Repeat the full listing below verbatim and keep the images out.

◆ ◆ ◆ ◆ ◆

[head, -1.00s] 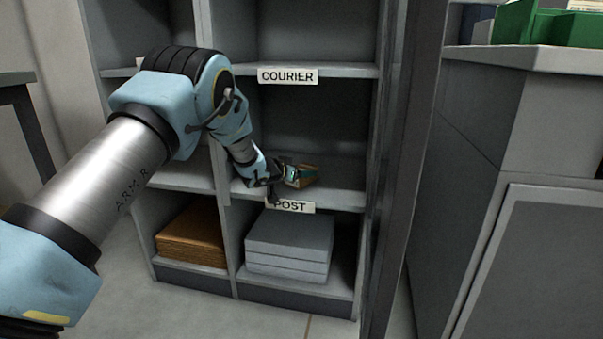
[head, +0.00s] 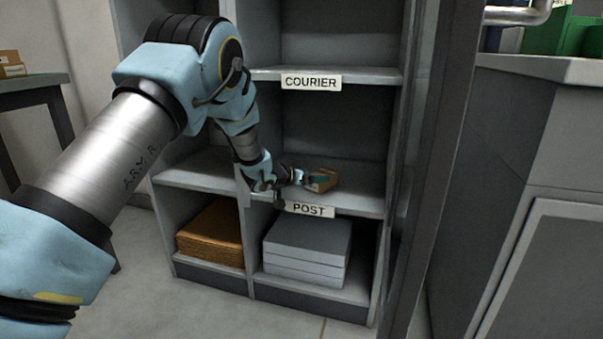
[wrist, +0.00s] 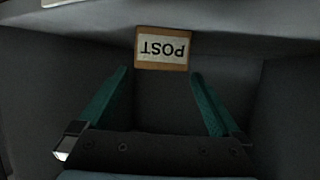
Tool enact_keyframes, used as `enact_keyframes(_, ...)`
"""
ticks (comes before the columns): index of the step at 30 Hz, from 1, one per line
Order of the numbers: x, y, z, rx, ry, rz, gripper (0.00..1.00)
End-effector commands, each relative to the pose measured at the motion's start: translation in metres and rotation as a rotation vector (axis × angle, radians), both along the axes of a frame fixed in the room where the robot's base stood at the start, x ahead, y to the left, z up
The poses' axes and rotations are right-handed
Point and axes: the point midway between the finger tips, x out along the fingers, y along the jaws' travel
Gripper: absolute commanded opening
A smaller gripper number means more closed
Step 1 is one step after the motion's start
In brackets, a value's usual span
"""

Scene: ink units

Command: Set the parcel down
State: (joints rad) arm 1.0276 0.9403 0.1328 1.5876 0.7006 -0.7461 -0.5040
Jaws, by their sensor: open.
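The parcel (head: 324,177), a small brown box, rests on the shelf above the POST sign (head: 309,209), towards the front. In the wrist view the parcel (wrist: 162,66) shows a white label reading POST, upside down there. My gripper (head: 306,178) is at the parcel's left in the head view. In the wrist view my gripper (wrist: 160,74) has its two teal fingers spread wide. The parcel is just beyond and between the fingertips, with a gap showing on each side. Its far side is hidden.
The COURIER sign (head: 311,82) marks the shelf above. Grey boxes (head: 307,250) and brown sheets (head: 211,232) fill the bottom compartments. A dark upright panel (head: 437,150) stands close on the right. The shelf right of the parcel is clear. A table (head: 35,83) stands at far left.

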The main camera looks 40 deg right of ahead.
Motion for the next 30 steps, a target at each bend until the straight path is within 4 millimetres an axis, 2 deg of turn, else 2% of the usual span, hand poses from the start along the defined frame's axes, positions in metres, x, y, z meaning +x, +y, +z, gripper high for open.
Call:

◆ ◆ ◆ ◆ ◆

TASK RESULT
[head, -1.00s] 
[head, +0.00s] 
[wrist, +0.00s] 
Tool enact_keyframes, used as `enact_keyframes(_, ...)`
"""
ticks (comes before the columns): index of the step at 30 Hz, from 1, one per line
Order of the numbers: x, y, z, rx, ry, rz, gripper (0.00..1.00)
End-effector commands, each relative to the pose measured at the motion's start: translation in metres and rotation as a rotation vector (axis × angle, radians), both along the axes of a frame fixed in the room where the robot's base stood at the start, x ahead, y to the left, z up
The poses' axes and rotations are right-handed
Point and axes: the point midway between the finger tips, x out along the fingers, y along the jaws' travel
Gripper: absolute commanded opening
A smaller gripper number means more closed
Step 1 is one step after the motion's start
In brackets, a value's usual span
"""

Scene: ink units

Command: Set the parcel down
State: (joints rad) arm 1.0276 0.9403 0.1328 1.5876 0.7006 -0.7461 -0.5040
Jaws, by their sensor: open.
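The parcel (head: 324,177), a small brown box, rests on the shelf above the POST sign (head: 309,209), towards the front. In the wrist view the parcel (wrist: 162,66) shows a white label reading POST, upside down there. My gripper (head: 306,178) is at the parcel's left in the head view. In the wrist view my gripper (wrist: 160,74) has its two teal fingers spread wide. The parcel is just beyond and between the fingertips, with a gap showing on each side. Its far side is hidden.
The COURIER sign (head: 311,82) marks the shelf above. Grey boxes (head: 307,250) and brown sheets (head: 211,232) fill the bottom compartments. A dark upright panel (head: 437,150) stands close on the right. The shelf right of the parcel is clear. A table (head: 35,83) stands at far left.

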The main camera looks 40 deg right of ahead.
Motion for the next 30 steps, a target at each bend until the straight path is within 4 millimetres an axis, 2 deg of turn, else 2% of the usual span, hand poses from the start along the defined frame's axes, positions in metres, x, y, z meaning +x, +y, +z, gripper high for open.
Call:

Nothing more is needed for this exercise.